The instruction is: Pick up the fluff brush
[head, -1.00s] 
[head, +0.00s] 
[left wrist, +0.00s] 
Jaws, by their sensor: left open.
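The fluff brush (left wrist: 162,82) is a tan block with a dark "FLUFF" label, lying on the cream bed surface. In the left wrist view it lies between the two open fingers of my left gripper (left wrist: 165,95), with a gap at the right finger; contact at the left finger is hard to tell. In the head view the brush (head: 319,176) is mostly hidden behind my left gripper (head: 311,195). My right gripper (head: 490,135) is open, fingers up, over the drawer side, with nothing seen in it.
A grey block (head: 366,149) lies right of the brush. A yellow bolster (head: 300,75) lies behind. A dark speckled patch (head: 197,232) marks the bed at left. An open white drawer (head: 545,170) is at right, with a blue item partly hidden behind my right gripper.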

---------------

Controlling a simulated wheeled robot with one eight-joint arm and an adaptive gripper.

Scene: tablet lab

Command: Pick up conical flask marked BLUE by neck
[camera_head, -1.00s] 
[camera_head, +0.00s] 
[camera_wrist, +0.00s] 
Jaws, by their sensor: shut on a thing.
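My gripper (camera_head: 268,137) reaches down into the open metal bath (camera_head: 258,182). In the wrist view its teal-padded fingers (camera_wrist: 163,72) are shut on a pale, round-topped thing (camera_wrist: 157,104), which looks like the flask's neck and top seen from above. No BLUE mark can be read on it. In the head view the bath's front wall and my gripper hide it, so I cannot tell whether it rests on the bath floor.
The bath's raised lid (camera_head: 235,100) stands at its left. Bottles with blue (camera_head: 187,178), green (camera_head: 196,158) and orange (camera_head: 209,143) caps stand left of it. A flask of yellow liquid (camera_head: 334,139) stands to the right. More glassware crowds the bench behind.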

---------------

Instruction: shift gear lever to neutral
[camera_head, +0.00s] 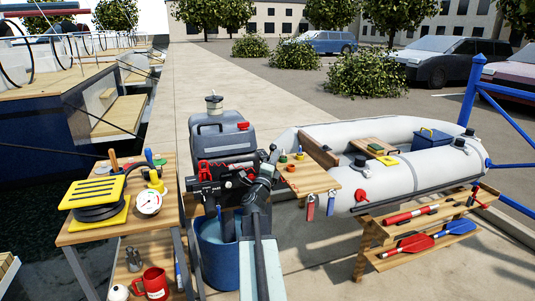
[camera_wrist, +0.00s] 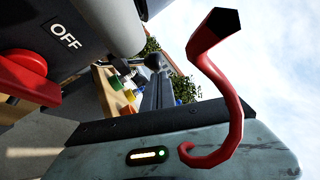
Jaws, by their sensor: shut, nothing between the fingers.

---------------

=== THE TASK ===
Repeat exactly the lines above, from the line that contains "Instruction: shift gear lever to neutral" down through the line that contains "Jaws, by their sensor: shut, nothing". Include both of those lines and none of the pictures.

=== ANSWER IN FULL ===
Instruction: shift gear lever to neutral
[camera_head, +0.00s] 
[camera_wrist, +0.00s] 
Jaws, by their sensor: shut, nothing between the fingers.

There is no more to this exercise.